The New Georgics. Rural and Regional Motifs in the Contemporary European Novel

Liesbeth Korthals Altes & Manet van Montfrans (Eds.), The New Georgics: Rural and Regional Motifs in the Contemporary European Novel, European Studies, A Journal of Culture, History, and Politics no 18,  Amsterdam/New York: Rodopi, 2002.

Abstract:

The human condition in rural,  provincial locations is once again gaining status as a subject of European ‘high fiction’,  after several decades in which it was dismissed on aesthetic and ideological grounds.This volume is one of the first attemps to investigate perspectives on local cultures, values and languages both systematically and in a  European context.
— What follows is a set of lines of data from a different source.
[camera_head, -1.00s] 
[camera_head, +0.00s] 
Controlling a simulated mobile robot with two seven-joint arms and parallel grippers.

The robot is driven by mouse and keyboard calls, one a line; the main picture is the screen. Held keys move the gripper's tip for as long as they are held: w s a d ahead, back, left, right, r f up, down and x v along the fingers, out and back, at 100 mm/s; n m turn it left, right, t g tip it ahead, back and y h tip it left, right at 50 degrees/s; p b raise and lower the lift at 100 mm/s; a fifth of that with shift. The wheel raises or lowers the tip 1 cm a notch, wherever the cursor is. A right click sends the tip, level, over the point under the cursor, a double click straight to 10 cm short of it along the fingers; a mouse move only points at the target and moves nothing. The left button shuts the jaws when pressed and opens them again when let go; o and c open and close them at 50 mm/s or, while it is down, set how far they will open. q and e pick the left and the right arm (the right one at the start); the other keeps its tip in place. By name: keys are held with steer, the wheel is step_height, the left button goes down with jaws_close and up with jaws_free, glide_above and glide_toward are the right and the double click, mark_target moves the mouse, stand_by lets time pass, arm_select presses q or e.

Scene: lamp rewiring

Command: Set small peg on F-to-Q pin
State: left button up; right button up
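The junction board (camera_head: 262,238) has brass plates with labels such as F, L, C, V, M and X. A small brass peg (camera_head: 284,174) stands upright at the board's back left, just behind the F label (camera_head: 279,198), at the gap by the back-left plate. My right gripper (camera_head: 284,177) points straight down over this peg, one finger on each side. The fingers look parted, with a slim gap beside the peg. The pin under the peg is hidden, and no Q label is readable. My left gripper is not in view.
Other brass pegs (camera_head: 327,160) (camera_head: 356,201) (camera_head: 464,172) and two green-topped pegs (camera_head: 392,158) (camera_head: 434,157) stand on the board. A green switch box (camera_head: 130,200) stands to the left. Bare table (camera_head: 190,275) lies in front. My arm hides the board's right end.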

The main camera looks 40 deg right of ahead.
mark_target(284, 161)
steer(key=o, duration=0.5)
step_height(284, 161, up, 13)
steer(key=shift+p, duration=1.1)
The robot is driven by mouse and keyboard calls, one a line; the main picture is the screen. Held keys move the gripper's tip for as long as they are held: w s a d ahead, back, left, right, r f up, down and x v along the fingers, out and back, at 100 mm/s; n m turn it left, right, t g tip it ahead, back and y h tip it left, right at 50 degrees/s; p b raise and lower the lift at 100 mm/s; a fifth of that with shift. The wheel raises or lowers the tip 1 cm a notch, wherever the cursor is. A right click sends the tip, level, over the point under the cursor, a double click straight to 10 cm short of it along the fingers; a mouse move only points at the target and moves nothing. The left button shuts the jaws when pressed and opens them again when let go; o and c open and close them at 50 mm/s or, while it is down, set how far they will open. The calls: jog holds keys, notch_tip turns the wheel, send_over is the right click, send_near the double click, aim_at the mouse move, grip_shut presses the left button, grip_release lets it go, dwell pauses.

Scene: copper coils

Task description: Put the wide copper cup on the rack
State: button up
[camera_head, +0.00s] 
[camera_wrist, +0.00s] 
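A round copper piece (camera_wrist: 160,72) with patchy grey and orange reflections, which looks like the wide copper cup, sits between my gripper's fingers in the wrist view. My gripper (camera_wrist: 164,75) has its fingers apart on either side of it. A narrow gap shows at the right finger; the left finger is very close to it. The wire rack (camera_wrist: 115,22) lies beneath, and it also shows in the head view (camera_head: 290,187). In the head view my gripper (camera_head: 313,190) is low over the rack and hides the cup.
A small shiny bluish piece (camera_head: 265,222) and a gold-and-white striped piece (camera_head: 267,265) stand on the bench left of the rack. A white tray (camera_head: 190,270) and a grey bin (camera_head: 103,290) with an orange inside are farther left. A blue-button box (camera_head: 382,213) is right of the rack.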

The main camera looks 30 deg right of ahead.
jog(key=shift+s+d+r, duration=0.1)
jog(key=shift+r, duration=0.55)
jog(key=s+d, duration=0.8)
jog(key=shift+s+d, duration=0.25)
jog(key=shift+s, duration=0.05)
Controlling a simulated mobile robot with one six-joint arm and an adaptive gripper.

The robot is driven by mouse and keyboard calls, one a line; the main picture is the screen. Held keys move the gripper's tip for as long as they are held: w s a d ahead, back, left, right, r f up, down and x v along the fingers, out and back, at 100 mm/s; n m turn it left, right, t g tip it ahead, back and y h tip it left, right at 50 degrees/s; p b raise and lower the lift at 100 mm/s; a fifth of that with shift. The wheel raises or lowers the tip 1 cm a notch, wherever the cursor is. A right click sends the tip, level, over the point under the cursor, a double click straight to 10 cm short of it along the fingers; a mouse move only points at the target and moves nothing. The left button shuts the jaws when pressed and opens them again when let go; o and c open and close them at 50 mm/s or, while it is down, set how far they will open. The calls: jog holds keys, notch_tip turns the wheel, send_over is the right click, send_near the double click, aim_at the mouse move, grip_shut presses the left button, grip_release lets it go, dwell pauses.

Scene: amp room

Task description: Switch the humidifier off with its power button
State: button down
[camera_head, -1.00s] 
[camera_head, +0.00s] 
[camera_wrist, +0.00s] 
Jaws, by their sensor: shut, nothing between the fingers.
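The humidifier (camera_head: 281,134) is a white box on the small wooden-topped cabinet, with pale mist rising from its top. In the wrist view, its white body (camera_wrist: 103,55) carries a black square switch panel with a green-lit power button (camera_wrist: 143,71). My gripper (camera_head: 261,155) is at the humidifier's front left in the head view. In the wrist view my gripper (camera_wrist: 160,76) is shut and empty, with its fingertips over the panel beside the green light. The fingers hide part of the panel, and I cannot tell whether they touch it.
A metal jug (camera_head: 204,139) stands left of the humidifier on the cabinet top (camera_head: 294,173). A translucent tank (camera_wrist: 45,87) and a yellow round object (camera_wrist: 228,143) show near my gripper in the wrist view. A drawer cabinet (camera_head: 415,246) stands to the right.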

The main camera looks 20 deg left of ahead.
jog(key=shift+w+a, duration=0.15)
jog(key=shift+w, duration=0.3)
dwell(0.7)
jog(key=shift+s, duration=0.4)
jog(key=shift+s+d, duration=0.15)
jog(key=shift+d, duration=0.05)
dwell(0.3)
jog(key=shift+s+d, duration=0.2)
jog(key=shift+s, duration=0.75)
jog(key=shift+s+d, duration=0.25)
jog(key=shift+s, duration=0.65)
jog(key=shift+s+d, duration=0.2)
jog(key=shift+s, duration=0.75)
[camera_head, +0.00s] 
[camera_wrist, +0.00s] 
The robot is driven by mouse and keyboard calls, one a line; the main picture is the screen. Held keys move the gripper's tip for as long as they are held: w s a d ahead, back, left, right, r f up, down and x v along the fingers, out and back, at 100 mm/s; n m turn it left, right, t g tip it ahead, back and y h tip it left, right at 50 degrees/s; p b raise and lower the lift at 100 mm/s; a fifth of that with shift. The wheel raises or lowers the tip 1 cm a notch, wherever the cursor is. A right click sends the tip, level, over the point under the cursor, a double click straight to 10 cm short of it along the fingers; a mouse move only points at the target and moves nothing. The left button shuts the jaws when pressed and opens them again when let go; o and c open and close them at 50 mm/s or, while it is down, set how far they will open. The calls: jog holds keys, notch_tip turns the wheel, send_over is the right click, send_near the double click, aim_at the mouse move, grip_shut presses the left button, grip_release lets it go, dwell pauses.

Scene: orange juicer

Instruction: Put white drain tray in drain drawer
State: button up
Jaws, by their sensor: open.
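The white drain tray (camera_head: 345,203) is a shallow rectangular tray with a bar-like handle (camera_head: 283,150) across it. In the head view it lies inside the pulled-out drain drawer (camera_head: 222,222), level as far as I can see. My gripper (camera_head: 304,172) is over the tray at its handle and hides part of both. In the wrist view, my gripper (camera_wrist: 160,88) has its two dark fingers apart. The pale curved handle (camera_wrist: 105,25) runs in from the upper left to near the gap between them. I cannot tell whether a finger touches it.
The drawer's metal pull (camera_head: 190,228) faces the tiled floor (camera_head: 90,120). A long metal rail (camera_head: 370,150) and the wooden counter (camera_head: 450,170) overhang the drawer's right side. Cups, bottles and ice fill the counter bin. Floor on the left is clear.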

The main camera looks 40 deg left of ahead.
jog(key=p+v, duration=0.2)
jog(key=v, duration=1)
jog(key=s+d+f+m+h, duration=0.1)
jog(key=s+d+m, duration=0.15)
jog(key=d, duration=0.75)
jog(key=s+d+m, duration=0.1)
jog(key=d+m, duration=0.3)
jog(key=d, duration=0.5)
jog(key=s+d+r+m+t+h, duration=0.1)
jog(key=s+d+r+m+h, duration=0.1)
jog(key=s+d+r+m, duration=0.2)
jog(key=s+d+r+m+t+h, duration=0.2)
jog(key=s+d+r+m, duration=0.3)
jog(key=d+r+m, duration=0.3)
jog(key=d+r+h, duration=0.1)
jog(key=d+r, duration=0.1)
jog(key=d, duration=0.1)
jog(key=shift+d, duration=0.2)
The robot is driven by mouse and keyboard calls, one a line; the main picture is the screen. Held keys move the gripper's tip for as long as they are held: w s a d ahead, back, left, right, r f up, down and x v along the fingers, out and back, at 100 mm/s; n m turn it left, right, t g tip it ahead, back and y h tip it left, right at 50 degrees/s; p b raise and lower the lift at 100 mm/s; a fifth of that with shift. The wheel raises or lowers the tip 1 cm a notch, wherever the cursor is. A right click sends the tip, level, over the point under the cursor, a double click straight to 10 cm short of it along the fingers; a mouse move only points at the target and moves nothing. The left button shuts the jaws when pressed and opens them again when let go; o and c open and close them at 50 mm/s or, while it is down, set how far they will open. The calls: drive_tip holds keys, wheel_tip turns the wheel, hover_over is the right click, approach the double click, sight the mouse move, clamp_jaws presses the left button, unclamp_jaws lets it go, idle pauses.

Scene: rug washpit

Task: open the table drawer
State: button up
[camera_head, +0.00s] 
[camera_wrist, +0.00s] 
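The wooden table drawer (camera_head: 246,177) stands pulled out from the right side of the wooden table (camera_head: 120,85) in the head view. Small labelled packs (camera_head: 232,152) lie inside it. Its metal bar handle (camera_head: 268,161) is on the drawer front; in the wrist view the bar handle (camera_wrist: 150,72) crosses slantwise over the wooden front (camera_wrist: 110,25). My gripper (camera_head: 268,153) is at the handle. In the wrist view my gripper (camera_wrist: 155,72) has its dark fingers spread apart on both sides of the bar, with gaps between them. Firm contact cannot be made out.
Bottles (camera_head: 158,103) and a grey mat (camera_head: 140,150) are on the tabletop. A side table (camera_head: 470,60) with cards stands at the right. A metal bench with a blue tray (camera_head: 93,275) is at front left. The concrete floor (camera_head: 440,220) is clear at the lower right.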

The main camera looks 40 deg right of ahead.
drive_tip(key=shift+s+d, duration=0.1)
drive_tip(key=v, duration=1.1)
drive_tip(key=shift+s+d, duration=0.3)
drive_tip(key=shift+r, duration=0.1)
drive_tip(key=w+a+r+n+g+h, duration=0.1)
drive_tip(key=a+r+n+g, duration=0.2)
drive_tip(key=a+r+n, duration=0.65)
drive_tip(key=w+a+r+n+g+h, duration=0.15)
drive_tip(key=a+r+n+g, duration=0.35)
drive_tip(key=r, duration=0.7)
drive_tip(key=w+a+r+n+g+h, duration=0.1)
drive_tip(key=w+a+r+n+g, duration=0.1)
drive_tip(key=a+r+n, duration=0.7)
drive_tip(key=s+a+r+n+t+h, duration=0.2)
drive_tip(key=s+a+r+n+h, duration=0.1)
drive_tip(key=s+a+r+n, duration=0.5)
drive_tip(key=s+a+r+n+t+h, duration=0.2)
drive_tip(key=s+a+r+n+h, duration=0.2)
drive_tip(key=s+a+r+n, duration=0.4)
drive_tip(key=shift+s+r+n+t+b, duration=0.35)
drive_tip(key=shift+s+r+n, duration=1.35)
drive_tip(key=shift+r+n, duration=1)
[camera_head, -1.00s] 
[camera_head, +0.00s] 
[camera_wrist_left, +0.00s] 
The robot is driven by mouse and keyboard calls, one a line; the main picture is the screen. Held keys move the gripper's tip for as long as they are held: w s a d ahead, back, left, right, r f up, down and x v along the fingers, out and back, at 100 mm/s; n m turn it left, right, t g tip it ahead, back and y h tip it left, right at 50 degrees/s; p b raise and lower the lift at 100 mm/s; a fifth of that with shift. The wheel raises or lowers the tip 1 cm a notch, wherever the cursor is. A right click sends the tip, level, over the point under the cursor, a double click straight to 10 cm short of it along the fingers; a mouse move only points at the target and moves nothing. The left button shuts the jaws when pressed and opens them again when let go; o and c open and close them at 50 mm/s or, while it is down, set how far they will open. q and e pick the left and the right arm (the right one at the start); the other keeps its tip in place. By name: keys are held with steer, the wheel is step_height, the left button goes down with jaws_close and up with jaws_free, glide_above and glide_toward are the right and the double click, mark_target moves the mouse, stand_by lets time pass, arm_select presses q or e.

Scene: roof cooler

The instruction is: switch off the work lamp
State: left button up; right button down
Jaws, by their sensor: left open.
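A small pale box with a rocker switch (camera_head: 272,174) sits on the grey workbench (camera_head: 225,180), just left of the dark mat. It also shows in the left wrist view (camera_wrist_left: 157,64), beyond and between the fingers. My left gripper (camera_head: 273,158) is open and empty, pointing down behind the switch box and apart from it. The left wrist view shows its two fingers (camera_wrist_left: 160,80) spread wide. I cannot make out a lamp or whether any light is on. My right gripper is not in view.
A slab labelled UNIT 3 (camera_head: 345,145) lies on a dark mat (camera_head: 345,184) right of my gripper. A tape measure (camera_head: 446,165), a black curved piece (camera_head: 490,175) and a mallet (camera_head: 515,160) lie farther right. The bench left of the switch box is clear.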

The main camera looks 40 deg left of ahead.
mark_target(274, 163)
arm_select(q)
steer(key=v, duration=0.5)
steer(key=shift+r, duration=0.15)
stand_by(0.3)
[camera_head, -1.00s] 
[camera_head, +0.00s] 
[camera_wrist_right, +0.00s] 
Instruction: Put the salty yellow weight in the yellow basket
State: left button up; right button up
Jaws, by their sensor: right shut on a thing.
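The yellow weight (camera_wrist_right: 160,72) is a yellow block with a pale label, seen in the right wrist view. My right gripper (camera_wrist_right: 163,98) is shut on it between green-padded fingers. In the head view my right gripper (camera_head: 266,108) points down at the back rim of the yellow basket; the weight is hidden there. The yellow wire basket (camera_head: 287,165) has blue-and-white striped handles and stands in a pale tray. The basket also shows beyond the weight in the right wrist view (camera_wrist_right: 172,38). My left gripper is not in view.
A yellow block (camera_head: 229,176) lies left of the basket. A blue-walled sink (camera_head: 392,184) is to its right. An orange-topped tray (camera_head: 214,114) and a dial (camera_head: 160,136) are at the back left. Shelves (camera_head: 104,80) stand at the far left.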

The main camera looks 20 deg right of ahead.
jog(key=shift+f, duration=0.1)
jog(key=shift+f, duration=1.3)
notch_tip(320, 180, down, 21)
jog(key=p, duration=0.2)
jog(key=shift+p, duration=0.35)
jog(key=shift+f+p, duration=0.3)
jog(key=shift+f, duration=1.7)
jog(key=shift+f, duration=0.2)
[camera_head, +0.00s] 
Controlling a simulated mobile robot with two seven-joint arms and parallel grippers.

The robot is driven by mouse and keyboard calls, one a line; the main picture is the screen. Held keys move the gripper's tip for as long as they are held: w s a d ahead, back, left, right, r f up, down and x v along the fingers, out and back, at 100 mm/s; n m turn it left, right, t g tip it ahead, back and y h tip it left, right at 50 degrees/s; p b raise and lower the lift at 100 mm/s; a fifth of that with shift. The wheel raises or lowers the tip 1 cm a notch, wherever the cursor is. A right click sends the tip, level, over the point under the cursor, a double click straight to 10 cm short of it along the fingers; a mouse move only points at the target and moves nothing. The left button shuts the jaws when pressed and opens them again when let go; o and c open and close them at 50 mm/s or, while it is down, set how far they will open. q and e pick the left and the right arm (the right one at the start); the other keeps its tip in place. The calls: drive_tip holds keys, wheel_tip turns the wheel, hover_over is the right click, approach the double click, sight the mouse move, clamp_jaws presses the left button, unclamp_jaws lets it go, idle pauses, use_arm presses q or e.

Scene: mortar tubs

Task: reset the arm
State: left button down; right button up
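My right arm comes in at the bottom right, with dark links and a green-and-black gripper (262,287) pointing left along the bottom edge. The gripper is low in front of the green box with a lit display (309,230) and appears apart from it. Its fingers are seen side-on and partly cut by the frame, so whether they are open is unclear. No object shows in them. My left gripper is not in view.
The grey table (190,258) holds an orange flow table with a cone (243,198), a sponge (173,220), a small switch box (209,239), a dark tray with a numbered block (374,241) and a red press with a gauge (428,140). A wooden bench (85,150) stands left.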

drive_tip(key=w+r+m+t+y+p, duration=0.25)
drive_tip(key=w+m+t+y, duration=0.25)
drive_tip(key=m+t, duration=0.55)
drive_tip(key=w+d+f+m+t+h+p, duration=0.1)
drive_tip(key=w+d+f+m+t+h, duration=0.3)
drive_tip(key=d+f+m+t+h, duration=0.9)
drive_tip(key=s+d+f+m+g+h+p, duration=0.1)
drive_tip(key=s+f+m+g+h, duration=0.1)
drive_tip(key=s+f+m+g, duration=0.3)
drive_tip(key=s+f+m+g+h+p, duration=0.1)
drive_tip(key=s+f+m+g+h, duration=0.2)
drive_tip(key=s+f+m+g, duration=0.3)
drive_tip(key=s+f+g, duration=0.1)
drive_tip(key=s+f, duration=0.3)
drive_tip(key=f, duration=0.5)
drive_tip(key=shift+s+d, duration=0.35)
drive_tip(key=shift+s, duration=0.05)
It does so by examining the works of a variety of authors, including Hugo Claus, Llamazares, Bergounioux and Millet, Buffalino and Consolo, and also several Soviet authors, who paint a grim picture of a collectivized – and thus ossified – rurality. How do these themes relate to the ongoing trend of globalization? How do these works which are often experimental, connect – in their form, topics, language and ideological subtext – to the traditional, rural and regional genres? Far from naively celebrating a lost Eden. most of these ‘new Georgics’ reflect critically on the tensions in contemporary, peripheral, rural or regional cultures, to the point iof parodying teh traditional topoiu and genres. This book is of interest to those wishing to reflect on the dynamics and conflicts in contemporary European rural culture.